- [WHAT THE TASK REQUIRES]: Read the listing below and copy out every line that holds "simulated".

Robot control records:
=====

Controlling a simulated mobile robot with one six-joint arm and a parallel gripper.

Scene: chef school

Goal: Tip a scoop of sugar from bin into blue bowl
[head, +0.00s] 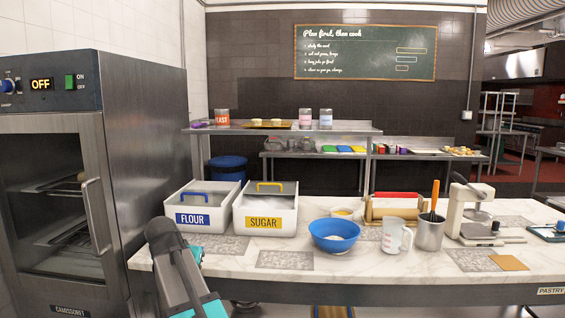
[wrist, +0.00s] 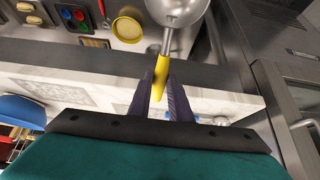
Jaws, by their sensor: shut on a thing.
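My gripper (wrist: 161,88) is shut on the yellow handle of a metal scoop (wrist: 176,12) in the wrist view. The scoop's bowl extends past the fingertips to the top edge; its contents cannot be told. The white sugar bin (head: 264,223), with an orange label and a yellow bar handle, stands on the marble counter. The blue bowl (head: 334,229) is right of it, with white material inside. In the head view my arm is at the lower left, in front of the bins, and the scoop cannot be made out.
The white flour bin (head: 193,219) is left of the sugar bin. A clear measuring jug (head: 393,236), a metal utensil pot (head: 429,234) and a white scale-like device (head: 472,212) stand right of the bowl. An oven (head: 80,190) borders the left. The counter's front (head: 340,267) is clear.

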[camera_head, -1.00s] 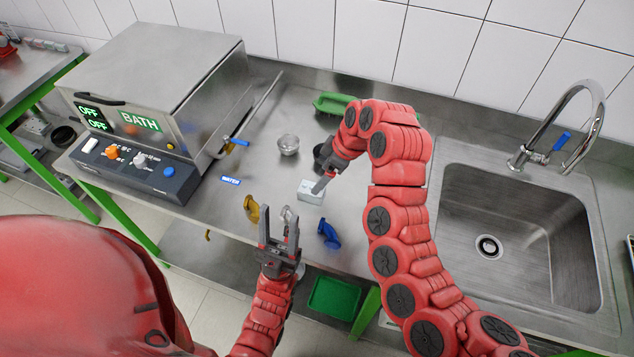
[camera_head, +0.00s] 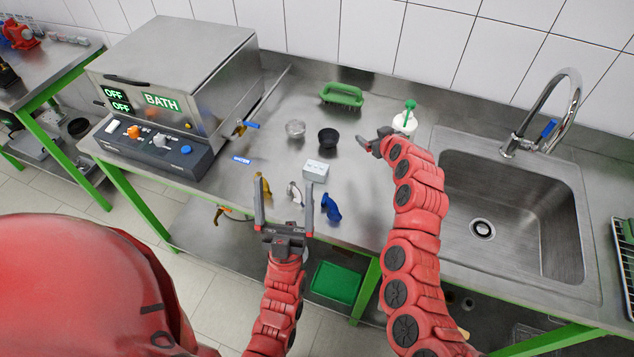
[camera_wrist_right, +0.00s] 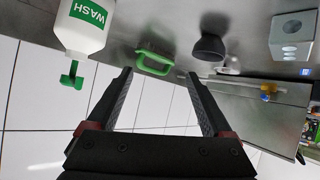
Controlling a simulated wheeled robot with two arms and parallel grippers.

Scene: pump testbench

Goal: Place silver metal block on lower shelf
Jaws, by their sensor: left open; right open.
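The silver metal block (camera_head: 316,170) sits on the steel worktop, near the front middle. It also shows at the upper right of the right wrist view (camera_wrist_right: 292,38), with a round hole in one face. My right gripper (camera_head: 368,146) is to the right of the block, apart from it; the right wrist view shows its fingers (camera_wrist_right: 158,76) open and empty. My left gripper (camera_head: 284,186) is open and empty at the worktop's front edge, its fingers pointing away from me. The lower shelf (camera_head: 190,226) shows under the worktop at left; my left arm hides part of it.
Yellow, white and blue fittings (camera_head: 331,207) lie at the front edge by my left gripper. A black cup (camera_head: 328,138), metal bowl (camera_head: 295,128), green brush (camera_head: 342,94) and wash bottle (camera_head: 405,122) stand behind. A green tray (camera_head: 336,282) is below; the sink (camera_head: 510,205) is right.

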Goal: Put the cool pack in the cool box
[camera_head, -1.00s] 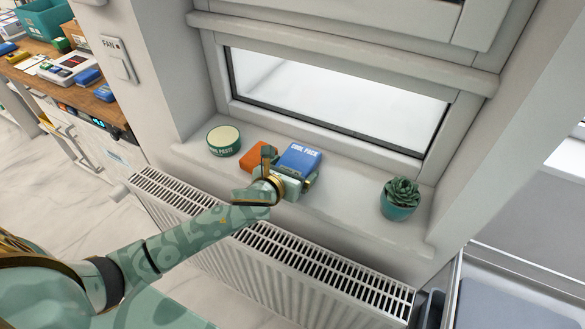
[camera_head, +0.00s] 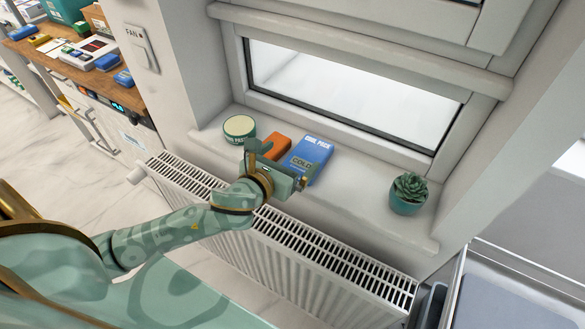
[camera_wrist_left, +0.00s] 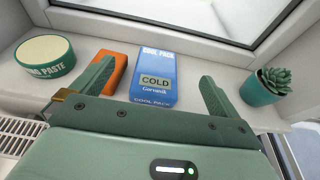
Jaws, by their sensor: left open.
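The cool pack (camera_head: 313,152) is a blue box on the window sill, marked "COOL PACK" and "COLD". It also shows in the left wrist view (camera_wrist_left: 155,64), lying between the spread fingers and ahead of the palm. My left gripper (camera_head: 277,170) is open and empty, just in front of the cool pack; in the left wrist view its fingers (camera_wrist_left: 157,85) stand wide on either side. An orange box (camera_head: 277,146) lies left of the cool pack, partly behind the left finger. My right gripper is not in view. I cannot make out a cool box.
A round green tub (camera_head: 239,129) stands left on the sill, and a potted succulent (camera_head: 408,193) stands right. A white radiator (camera_head: 300,254) runs below the sill. A wooden counter (camera_head: 60,66) with several items is at far left.

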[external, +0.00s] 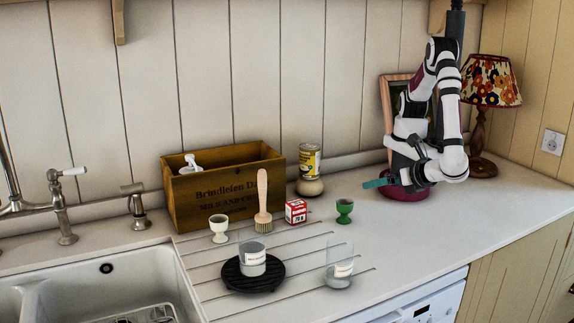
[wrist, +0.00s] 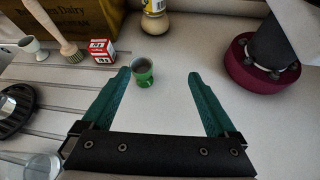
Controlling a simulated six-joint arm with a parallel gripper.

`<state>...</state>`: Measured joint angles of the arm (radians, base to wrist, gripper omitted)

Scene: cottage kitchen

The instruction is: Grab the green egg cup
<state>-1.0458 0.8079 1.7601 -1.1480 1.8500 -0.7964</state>
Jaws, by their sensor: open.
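The green egg cup (external: 344,210) stands upright on the white counter, right of the small red and white box. It also shows in the wrist view (wrist: 143,74), beyond the left fingertip and slightly inside its line. My gripper (external: 374,183) is to the right of the egg cup and above the counter in the external view. In the wrist view my gripper (wrist: 158,76) has its two teal fingers spread wide, with nothing held between them.
A red and white box (external: 296,211), a wooden brush (external: 263,205), a white egg cup (external: 219,228) and glasses (external: 340,262) stand to the left and front. A wooden crate (external: 225,190) and a yellow tin (external: 309,161) are behind. Counter right of the green cup is clear.

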=====

- [EXPECTED OUTPUT]:
Controlling a simulated mobile robot with one six-joint arm and a parallel gripper.
Controlling a simulated wheeled robot with two arms and parallel grippers.
Controlling a simulated six-joint arm with a parallel gripper.

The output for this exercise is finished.